• DIRECTIVE: The lines to extract begin at the line that contains "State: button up" and run through the last line of the listing; reproduce them exactly, minus any pictures.

• SOURCE EXCERPT:
>>>

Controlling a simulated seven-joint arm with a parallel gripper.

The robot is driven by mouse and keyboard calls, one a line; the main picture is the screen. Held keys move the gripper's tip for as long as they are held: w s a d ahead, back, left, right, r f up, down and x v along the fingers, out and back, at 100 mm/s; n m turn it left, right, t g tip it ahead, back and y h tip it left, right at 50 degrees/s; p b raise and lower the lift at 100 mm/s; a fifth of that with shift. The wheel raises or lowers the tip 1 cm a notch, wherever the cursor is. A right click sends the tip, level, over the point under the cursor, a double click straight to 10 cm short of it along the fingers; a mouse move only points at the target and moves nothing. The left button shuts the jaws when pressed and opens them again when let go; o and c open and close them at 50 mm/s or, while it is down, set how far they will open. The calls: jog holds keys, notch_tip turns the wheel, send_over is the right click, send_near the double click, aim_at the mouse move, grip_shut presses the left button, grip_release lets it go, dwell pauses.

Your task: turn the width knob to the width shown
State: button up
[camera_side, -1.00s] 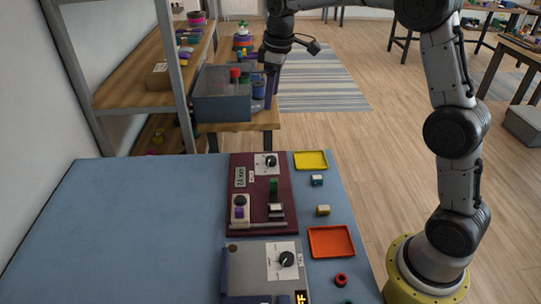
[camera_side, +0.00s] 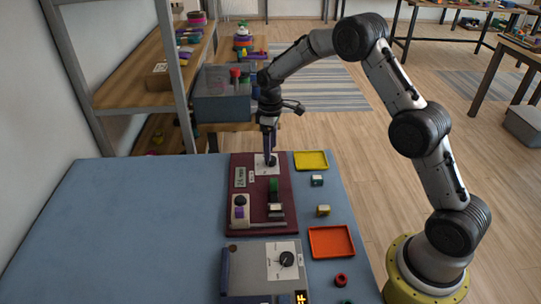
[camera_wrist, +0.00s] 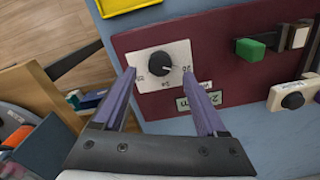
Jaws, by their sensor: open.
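The width knob (camera_wrist: 160,63) is black with a light pointer mark. It sits on a white dial plate (camera_wrist: 177,79) with printed numbers, on the dark red board (camera_wrist: 240,32). In the wrist view the pointer aims right, toward the upper right number. A small label (camera_wrist: 198,102) on the board bears a width text, partly hidden by a finger; it also shows in the side view (camera_side: 240,177). My gripper (camera_wrist: 160,80) is open, its two purple fingers on either side of the knob, apart from it. In the side view my gripper (camera_side: 269,160) points down over the dial and partly hides it.
On the board stand a green block (camera_side: 273,186) and a cream block with a black knob (camera_side: 240,202). A yellow tray (camera_side: 311,160) and an orange tray (camera_side: 331,241) lie to the right. A grey box with another dial (camera_side: 255,270) is nearer. The blue table's left side is clear.

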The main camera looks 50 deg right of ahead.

<<<

• FINISHED EXERCISE:
State: button up
[camera_side, -1.00s] 
[camera_side, +0.00s] 
[camera_wrist, +0.00s] 
Jaws, by their sensor: open.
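The width knob (camera_wrist: 160,63) is black with a light pointer mark. It sits on a white dial plate (camera_wrist: 177,79) with printed numbers, on the dark red board (camera_wrist: 240,32). In the wrist view the pointer aims right, toward the upper right number. A small label (camera_wrist: 198,102) on the board bears a width text, partly hidden by a finger; it also shows in the side view (camera_side: 240,177). My gripper (camera_wrist: 160,80) is open, its two purple fingers on either side of the knob, apart from it. In the side view my gripper (camera_side: 269,160) points down over the dial and partly hides it.
On the board stand a green block (camera_side: 273,186) and a cream block with a black knob (camera_side: 240,202). A yellow tray (camera_side: 311,160) and an orange tray (camera_side: 331,241) lie to the right. A grey box with another dial (camera_side: 255,270) is nearer. The blue table's left side is clear.

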The main camera looks 50 deg right of ahead.

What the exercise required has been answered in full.